Hillary Clinton defeated Bernie Sanders in the New Jersey primary on Tuesday night, deflating Sanders's hopes for a miraculous last-minute comeback.
The state was called for Clinton around 9 pm Eastern by CNN and Fox News.
The votes are still being counted, but it looks like New Jersey may prove one of Clinton's bigger wins outside of the South. (She was leading in the state by around 20 points around 9:10 pm, according to NJ.com.)
Of course, it's been clear for weeks that Clinton has a formidable delegate lead that Sanders never had much of a shot of erasing. (Including superdelegates, she's already crossed the threshold to win the nomination at the convention, the Associated Press and NBC News said on Monday.)
We don't know the final results from voting on Tuesday. But she'll likely get the lion's share of the state's 126 delegates, pushing her pledged delegate lead beyond where Sanders can hope to catch it, even if he wins California.
Why Hillary Clinton was the favorite in New Jersey
Clinton was heavily favored in New Jersey, in part because of the state's racial diversity, and in part because of Clinton's more general popularity with Democrats throughout the lower Northeast and mid-Atlantic. (Clinton won in Connecticut, New York, Pennsylvania, Maryland, and Delaware.)
Before today's vote, the polls put Clinton ahead in New Jersey by an average of 20 points, according to RealClearPolitics' polling average. The latest had her up by a whopping 27 points.

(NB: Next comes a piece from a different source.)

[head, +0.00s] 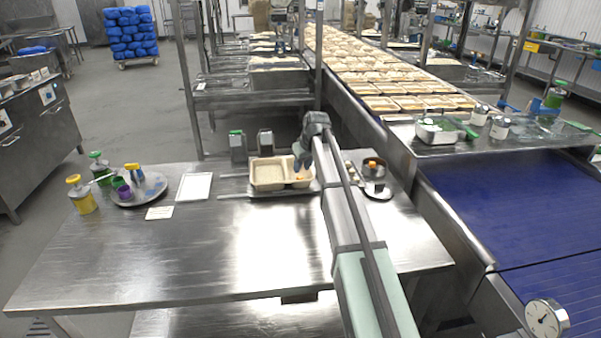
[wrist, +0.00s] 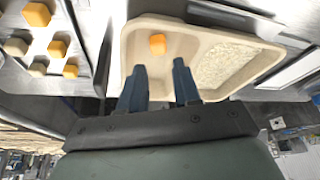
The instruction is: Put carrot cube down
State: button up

New Jersey's relatively substantial African-American population — 12 percent of its voters in 2008 were black — also suggested Clinton had a good chance of scoring a major victory in the state. A model created by Alan Abramowitz, an Emory political scientist, found that the state's demographics suggested she would win a 10-point victory in the race.
The last big factor in Clinton's favor is that New Jersey is a closed primary, meaning independents can't participate.
Sanders has railed against the closed primary as an undemocratic usurpation of the popular will. That's not really consistent — he's benefited from caucuses, for instance, which are arguably far less democratic than closed primaries. Moreover, a study by Abramowitz found that the closed primaries only cost Sanders about 5 points in a handful of contests, not nearly enough to cost him the race.
But 5 points isn't nothing, either. And if the final tally ends up being fairly close, it may have made the difference tonight in New Jersey.